INSTRUCTION
Return each line containing the string "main".

DATA ENTRIES
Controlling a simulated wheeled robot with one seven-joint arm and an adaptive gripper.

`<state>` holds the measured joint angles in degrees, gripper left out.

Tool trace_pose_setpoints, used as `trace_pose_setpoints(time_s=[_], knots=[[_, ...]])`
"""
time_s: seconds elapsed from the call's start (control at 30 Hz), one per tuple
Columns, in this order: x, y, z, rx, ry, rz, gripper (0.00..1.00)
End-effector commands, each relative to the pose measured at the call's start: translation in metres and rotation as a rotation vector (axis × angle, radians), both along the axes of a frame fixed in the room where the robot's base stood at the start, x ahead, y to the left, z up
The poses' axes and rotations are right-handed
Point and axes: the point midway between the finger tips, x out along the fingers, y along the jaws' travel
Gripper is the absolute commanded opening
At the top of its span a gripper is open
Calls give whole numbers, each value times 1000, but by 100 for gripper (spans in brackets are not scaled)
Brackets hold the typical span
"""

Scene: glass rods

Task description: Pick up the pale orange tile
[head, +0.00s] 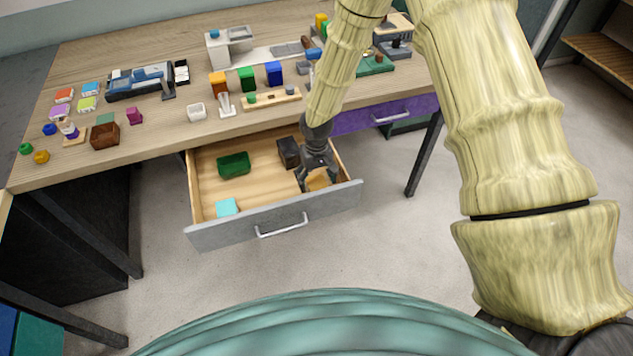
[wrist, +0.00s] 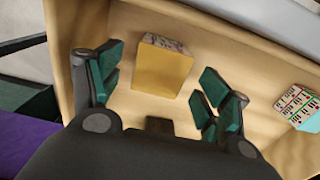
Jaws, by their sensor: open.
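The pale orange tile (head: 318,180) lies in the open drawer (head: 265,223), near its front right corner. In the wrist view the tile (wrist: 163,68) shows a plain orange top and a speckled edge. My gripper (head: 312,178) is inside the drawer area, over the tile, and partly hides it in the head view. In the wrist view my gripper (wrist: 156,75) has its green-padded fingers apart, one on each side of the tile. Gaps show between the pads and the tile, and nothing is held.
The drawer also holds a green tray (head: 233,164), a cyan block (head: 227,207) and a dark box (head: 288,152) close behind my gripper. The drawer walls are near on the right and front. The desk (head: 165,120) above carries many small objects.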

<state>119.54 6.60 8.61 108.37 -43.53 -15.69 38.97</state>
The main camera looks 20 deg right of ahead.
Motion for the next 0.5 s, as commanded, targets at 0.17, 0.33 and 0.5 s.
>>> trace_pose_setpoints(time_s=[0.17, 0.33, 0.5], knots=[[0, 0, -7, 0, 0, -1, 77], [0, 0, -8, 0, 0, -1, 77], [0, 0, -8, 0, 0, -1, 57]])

==

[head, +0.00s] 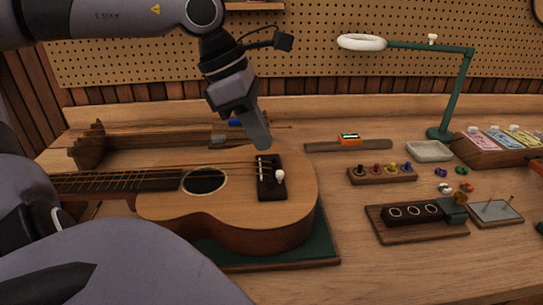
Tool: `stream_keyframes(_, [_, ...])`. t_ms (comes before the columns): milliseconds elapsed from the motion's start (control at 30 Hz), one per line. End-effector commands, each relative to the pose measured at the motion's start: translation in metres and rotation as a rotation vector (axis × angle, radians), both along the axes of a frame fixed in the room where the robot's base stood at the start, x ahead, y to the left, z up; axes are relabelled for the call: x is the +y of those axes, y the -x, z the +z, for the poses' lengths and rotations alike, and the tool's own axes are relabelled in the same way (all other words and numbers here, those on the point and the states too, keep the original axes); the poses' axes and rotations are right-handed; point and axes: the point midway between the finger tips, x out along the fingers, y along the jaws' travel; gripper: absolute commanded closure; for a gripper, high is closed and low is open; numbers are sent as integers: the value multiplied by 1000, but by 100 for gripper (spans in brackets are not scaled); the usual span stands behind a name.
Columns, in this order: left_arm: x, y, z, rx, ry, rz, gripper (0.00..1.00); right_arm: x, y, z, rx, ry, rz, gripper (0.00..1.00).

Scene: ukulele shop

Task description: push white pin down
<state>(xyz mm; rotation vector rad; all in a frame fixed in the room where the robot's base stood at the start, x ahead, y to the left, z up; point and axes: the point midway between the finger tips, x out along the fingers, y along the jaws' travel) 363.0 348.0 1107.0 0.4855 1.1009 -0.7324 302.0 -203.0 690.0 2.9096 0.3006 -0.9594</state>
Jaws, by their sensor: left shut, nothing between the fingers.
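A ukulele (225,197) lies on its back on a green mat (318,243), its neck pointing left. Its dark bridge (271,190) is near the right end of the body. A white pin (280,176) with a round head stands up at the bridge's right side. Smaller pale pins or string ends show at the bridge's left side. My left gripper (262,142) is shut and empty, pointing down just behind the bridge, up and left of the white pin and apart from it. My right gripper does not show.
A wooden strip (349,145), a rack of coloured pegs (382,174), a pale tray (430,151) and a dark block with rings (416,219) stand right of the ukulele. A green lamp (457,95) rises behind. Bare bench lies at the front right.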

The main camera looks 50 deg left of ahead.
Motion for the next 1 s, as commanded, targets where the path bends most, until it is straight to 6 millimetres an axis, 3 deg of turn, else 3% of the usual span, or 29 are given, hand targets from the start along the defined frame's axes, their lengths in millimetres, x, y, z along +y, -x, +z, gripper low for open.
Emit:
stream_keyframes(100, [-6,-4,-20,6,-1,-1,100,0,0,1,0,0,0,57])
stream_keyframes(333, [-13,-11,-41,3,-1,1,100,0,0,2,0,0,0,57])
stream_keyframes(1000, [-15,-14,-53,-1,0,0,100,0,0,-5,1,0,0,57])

RESPONSE TO THE TASK
The main camera looks 20 deg right of ahead.
The main camera looks 50 deg left of ahead.

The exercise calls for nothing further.